また課税される税金は、勤続年数に応じた控除額があり、これを超えた分(退職所得金額)についてのみ、課税されることになっています。
計算方法は、次の式のように退職所得金額を計算した後で、所得税率と住民税率をかけて、それぞれ別々に税額を出します。
[退職金の税額]=(退職金-控除額)×1/2×税率
※式の控除額は、勤続年数によって次のようになっており、所得税の場合も住民税の場合も同じです。
勤続年数 | 控除額 |
20年以下 | 勤続年数×40万円(最低80万円) |
20年超~ | (勤続年数-20年)×70万円+800万円 |
- 勤続年数に、1年未満の端数があるときは切り上げます。
- 障害者になったために、退職したときは控除額に100万円上乗せした額になります。
- 以前、退職金を受け取ったことがある人や、2か所以上の会社から退職金を受け取るときは、控除額が違ってくる場合があります。

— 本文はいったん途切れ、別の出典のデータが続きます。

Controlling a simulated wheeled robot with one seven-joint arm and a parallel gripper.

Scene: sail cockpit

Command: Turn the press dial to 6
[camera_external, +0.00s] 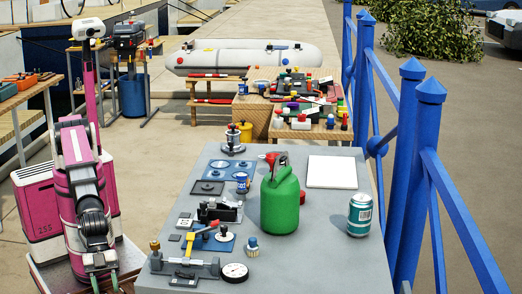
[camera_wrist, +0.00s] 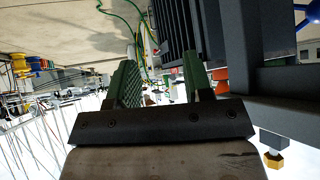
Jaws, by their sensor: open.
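A round white-faced dial (camera_external: 234,272) with a dark rim lies at the front edge of the grey table, at the right end of a grey tool with brass-coloured parts (camera_external: 184,267). It looks like the press dial, but I cannot be sure. Its numbers and setting are too small to read. My gripper (camera_external: 102,284) is low at the left, off the table's front left corner, well apart from the dial. In the wrist view my gripper (camera_wrist: 158,88) has its two green fingers spread with nothing between them. I cannot make out the dial in that view.
A green jug (camera_external: 281,203), a teal can (camera_external: 360,214), a white board (camera_external: 331,171) and a small brush (camera_external: 252,247) stand or lie on the table (camera_external: 318,262). A blue railing (camera_external: 408,170) runs along the right. The table's front right is clear.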

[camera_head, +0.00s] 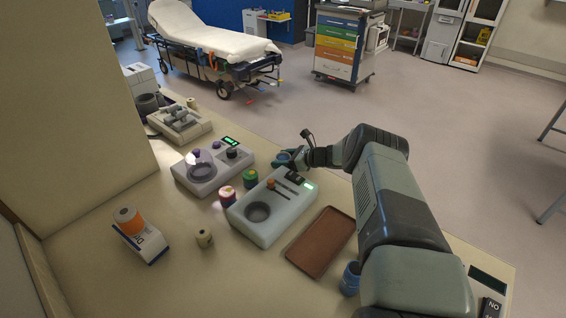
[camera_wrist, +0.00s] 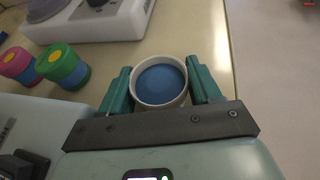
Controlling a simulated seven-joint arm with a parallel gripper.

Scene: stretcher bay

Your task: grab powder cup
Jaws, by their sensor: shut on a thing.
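The powder cup (camera_wrist: 160,83) is a round white-rimmed cup with blue content, seen from above in the wrist view. My gripper (camera_wrist: 160,88) is shut on it, with a teal finger on each side of the cup. In the head view my gripper (camera_head: 285,163) is at the far edge of the counter, behind the white device with the round well. I cannot tell whether the cup's base touches the counter.
A white device with a round well (camera_head: 273,222) stands just in front. A device with a clear dome (camera_head: 197,182) is to the left. A green-lidded jar (camera_head: 250,178) and a pink-lidded jar (camera_head: 227,196) stand between them. A brown tray (camera_head: 322,242) lies to the right.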

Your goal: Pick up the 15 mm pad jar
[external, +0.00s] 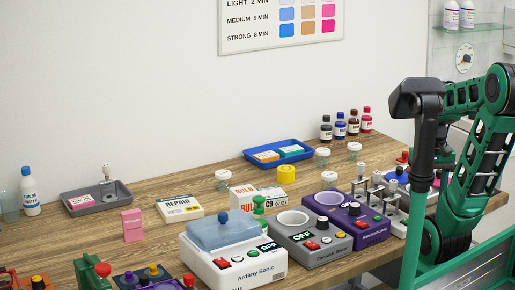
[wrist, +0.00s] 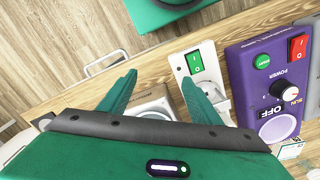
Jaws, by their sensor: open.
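Several small clear jars with white lids stand on the wooden table in the external view: one at left (external: 222,180), two towards the back, a jar (external: 322,157) and another jar (external: 354,153), and one nearer the machines (external: 329,180). Their size marks are too small to read, so I cannot tell which is the 15 mm pad jar. My gripper (wrist: 157,86) is open in the wrist view, its two green fingers apart, with no jar seen between them. In the external view my arm is at the right, away from the jars; its fingertips cannot be made out.
A white machine (external: 238,270), a grey machine (external: 315,246) and a purple machine (external: 360,222) line the front of the table. The purple machine also shows in the wrist view (wrist: 245,75).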

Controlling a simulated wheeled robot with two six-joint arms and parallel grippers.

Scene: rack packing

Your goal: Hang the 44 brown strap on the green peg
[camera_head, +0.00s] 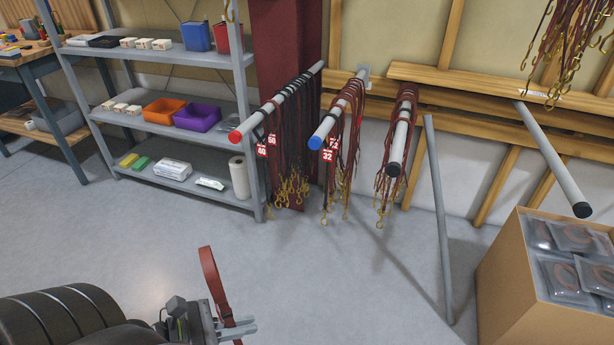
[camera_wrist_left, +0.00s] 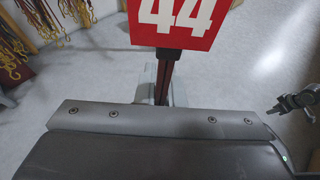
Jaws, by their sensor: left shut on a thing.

例えば、勤続年数が20年の人は、20年×40万円=800万円までは無税で、
勤続年数が30年の人は、(30年-20年)×70万円+800万円=1500万円までは無税となり、
勤続年数が長いほど、控除額が高くなり税金が安くなってきます。
なお退職金は、税金が源泉徴収されて受け取ることになりますが、「退職所得の受給に関する申告書(退職所得申告書)」を、勤務先に提出するかどうかによって、税金の扱いが変わってきます。
- 退職所得申告書を提出した場合
所得税と住民税ともに、勤務先で税金を計算して源泉徴収しますので、確定申告の必要はありません。つまり、この時点で退職金に関する手続きは、完了したことになります。 - 退職所得申告書を提出しなかった場合
初めから退職金の20%が源泉徴収されます。例えば、退職金が3000万円のケースでは、控除額に関係なく600万円が所得税として源泉徴収され、もし、余分に所得税を支払っていた場合には確定申告しなければ、納めすぎた税金は戻ってきません。